> SUPPLIED INFORMATION

########################################

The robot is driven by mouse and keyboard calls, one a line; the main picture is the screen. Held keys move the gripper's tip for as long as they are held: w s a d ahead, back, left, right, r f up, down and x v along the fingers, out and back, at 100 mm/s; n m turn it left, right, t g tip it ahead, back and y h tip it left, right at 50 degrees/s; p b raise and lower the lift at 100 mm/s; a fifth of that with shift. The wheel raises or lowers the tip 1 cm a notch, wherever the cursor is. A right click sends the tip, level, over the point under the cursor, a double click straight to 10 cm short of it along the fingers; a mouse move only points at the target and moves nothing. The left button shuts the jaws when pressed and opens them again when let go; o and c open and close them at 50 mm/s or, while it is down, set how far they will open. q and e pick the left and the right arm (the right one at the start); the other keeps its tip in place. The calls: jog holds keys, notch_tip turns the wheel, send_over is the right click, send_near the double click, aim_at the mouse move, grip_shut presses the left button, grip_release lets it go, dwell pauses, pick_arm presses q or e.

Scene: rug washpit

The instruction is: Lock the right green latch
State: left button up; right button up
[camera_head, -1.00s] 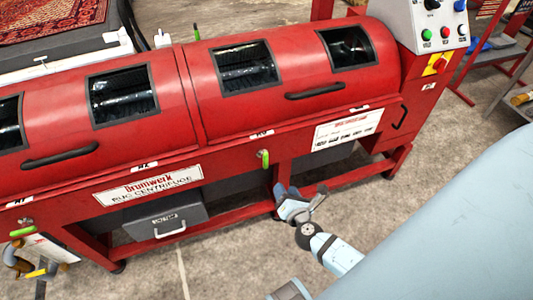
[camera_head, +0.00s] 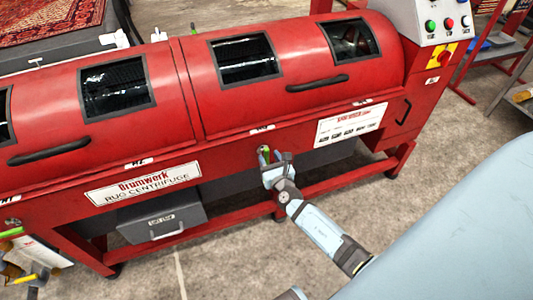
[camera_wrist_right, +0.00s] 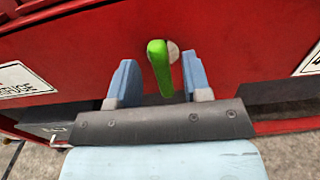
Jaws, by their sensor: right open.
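The right green latch (camera_head: 265,153) is on the red front beam of the rug centrifuge, below its rounded drum cover. In the right wrist view the green latch handle (camera_wrist_right: 158,66) hangs down, nearly upright, from a round pale pivot. My right gripper (camera_head: 273,164) is at the latch, partly covering it in the head view. Its blue-grey fingers are open in the right wrist view (camera_wrist_right: 160,80), one on each side of the handle, with visible gaps. Another green latch (camera_head: 12,232) lies nearly level at the far left.
The red centrifuge (camera_head: 225,155) has black bar handles on its covers and a grey drawer box (camera_head: 160,218) beneath. A control panel (camera_head: 440,22) with coloured buttons stands at the right end. Clear concrete floor (camera_head: 225,255) lies in front.

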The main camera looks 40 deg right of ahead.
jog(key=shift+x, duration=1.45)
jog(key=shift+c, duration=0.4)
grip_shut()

########################################

> SET EXERCISE
Reproduce only the lines running from the one that has "[camera_head, -1.00s]" through the one that has "[camera_wrist_right, +0.00s]", ends included. Any pictures in that stretch should not be copied.

> ANSWER TO THE TASK
[camera_head, -1.00s] 
[camera_head, +0.00s] 
[camera_wrist_right, +0.00s] 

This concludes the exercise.